Creating an exhibition project is no simple task. Loneliness becomes a heavy yet necessary companion. Sometimes, I tell myself that this constant dissatisfaction, this bittersweet feeling, is the fuel that keeps the artist going. As Rilke once said, art is always born from having been in danger. And I understand those words better now. In those long hours, the silence grows oppressive, and my hands crack and rebel against me.


But then there are moments that justify everything. Even though I’m still in search of that elusive something. Moments when I feel incredibly fortunate for the gift I’ve been given, for the task entrusted to me. I take immense joy in the precise stroke, in the selection of the right tone, when you look and realise that intention has taken form, and the sfumato emerges effortlessly. The feeling takes hold of you. It’s as if the world pauses for a moment, giving you a brief respite to savour that one instant.


Eterna life was born four years ago, during an intimate and transcendent moment.

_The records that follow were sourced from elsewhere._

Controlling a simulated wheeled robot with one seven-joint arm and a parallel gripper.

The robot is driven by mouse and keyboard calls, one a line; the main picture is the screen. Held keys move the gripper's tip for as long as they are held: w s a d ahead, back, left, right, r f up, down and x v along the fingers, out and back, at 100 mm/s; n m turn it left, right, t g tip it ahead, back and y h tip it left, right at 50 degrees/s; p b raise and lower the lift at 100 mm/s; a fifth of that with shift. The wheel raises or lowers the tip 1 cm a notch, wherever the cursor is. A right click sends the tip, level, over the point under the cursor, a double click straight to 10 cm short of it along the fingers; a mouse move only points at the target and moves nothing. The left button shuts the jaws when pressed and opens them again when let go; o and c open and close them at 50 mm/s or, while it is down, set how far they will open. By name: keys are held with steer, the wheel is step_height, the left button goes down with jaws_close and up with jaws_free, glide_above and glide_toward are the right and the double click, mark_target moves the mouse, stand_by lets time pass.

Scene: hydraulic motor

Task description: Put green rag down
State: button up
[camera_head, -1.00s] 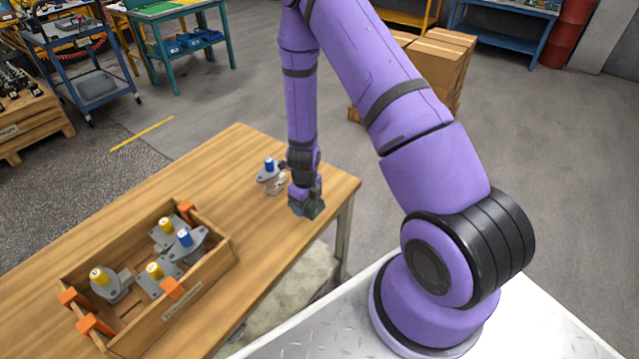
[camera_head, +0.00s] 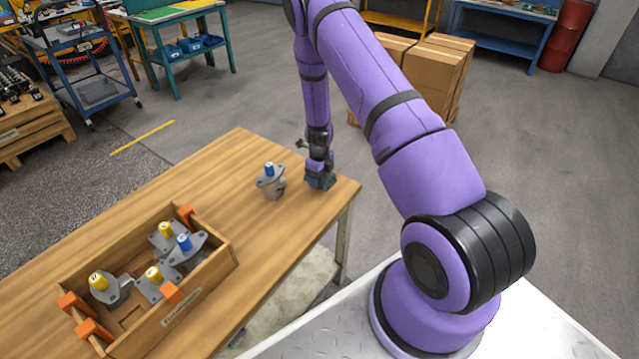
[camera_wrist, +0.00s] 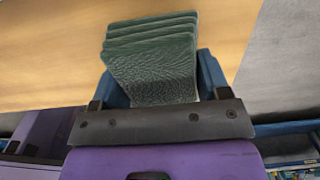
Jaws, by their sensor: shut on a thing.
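The green rag (camera_wrist: 155,62) is a dark green, folded, layered cloth. It fills the middle of the wrist view, between the blue fingers of my gripper (camera_wrist: 160,85). In the head view the rag (camera_head: 321,182) is small and dark at the end of my arm, near the table's right corner. My gripper (camera_head: 318,172) points down there and is shut on the rag. The wooden table (camera_head: 243,160) lies beneath it. I cannot tell whether the rag touches the tabletop.
A grey motor with a blue cap (camera_head: 271,182) stands on the table just left of my gripper. A wooden crate (camera_head: 200,290) with orange corner pieces holds several motors with yellow or blue caps. The table's right edge is close to my gripper. Cardboard boxes (camera_head: 425,75) stand behind on the floor.

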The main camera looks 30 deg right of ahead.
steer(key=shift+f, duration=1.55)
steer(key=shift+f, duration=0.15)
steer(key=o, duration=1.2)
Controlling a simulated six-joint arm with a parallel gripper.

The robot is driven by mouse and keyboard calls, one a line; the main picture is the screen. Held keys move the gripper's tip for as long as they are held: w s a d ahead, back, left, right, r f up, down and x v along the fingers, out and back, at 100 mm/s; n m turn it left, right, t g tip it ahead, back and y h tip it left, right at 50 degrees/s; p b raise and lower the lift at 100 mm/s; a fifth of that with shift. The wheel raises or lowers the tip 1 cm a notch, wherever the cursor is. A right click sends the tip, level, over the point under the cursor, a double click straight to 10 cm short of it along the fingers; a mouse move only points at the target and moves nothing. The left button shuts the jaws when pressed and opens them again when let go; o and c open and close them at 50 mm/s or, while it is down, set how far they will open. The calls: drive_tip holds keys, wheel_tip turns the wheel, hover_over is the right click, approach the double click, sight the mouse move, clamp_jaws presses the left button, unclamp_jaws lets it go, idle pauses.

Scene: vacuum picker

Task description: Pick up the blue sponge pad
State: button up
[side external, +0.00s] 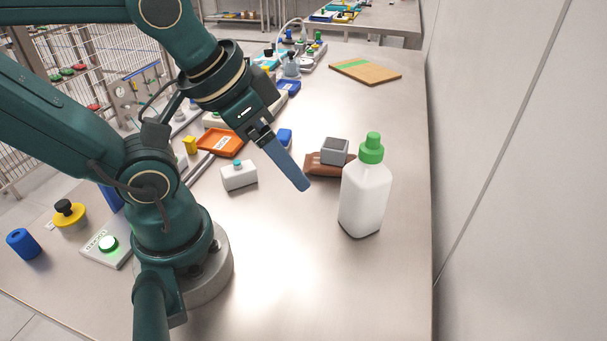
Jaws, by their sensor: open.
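A small blue block (285,137), which looks like the blue sponge pad, lies on the steel table just behind my gripper. It is partly hidden by my gripper, so its full shape cannot be seen. My gripper (302,185) has long blue fingers that point down and to the right over the table. It is open, with nothing visible held in it. The fingers overlap in this view, so the gap between them does not show. The tips are in front of and to the right of the blue block, apart from it in the picture.
A white bottle with a green cap (365,195) stands right of my gripper. A brown item (319,168) and a grey block (334,150) are close behind it. A small white bottle (239,176) and an orange tray (220,142) are left. The front table is clear.

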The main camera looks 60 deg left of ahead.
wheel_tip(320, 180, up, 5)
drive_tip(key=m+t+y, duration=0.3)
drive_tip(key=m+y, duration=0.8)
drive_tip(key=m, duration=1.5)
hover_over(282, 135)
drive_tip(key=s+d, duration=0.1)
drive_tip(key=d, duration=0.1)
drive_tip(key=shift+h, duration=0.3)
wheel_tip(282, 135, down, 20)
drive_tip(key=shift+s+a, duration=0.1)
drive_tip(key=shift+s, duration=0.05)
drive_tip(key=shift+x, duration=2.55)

While accompanying my great-aunt on her final journey, with Charon’s boat drawing near to claim its payment and carry her across the River Styx, I confronted the fragility of existence. I wondered what it would be like to let go of it, and whether, in some way, we remain part of this world after we’ve gone. My great-aunt didn’t want to leave, and in a sense, she didn’t. I realised then that we are eternal: in the memories, in the earth that nurtures and claims us, in the invisible threads that bind us to those we leave behind. Eternal life is about that: permanence, what we leave behind, the constant dialogue between life and death. It’s my way of trying to capture the ethereal, of asking a question that perhaps will never have a definitive answer.